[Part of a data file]

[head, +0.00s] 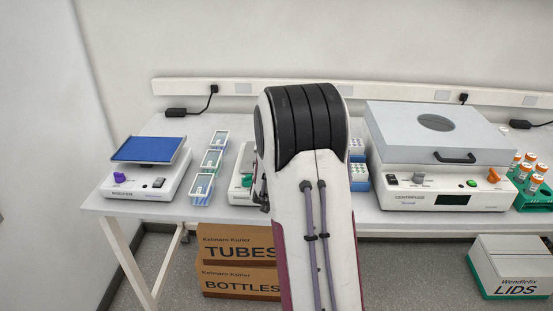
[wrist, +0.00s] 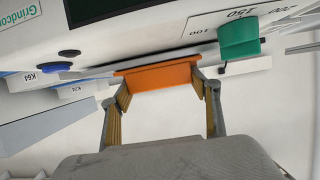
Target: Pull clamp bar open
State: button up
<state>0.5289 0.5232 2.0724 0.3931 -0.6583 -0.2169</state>
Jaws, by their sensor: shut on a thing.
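In the wrist view an orange bar (wrist: 158,76), which looks like the clamp bar, lies across the front of a white machine (wrist: 150,38). My gripper (wrist: 162,88) has its two yellow-padded fingers at the bar's left and right ends, shut on it. The machine shows a green knob (wrist: 239,38), a blue button (wrist: 69,53) and part of a dark screen. How far the bar stands from the machine's body is hard to tell. In the head view my arm hides my gripper, the bar and most of this machine.
A blue-topped shaker (head: 148,150) and tube trays (head: 212,160) stand left of my arm. Blue-and-white racks (head: 358,175) and a centrifuge (head: 440,180) stand close on the right. Orange-capped bottles (head: 528,168) are at the far right. Cartons (head: 238,262) lie below the bench.

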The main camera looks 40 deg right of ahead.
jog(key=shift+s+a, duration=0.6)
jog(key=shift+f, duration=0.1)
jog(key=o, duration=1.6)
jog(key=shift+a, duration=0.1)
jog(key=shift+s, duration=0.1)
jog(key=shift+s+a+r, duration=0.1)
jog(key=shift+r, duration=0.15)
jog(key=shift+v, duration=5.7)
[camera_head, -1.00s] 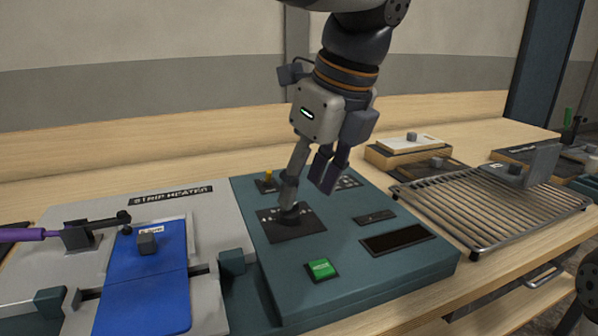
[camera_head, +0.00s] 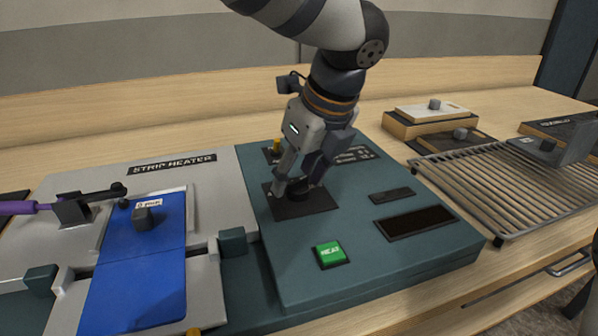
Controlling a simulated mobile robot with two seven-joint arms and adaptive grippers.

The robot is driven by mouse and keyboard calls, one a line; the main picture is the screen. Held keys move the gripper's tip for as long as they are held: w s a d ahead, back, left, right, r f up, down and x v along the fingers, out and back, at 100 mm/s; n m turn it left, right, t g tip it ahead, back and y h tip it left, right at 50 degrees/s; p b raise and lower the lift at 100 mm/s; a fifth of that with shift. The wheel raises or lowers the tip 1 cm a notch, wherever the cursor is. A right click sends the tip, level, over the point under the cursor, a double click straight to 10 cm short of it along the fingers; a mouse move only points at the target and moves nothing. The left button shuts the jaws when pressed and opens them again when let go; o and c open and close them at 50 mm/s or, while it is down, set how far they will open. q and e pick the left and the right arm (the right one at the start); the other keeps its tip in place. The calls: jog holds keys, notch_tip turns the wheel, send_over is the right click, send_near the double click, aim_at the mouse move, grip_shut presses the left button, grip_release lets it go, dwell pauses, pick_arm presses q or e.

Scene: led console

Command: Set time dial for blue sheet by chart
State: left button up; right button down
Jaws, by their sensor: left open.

* **TASK TO COMPLETE**
In the records above, find the line containing "<state>0.5289 0.5232 2.0724" and output every line from the first through that one, exactly, omitting pictures.

* **OUTPUT OF THE EXERCISE**
[head, +0.00s] 
[wrist, +0.00s] 
Target: Pull clamp bar open
State: button up
<state>0.5289 0.5232 2.0724 0.3931 -0.6583 -0.2169</state>

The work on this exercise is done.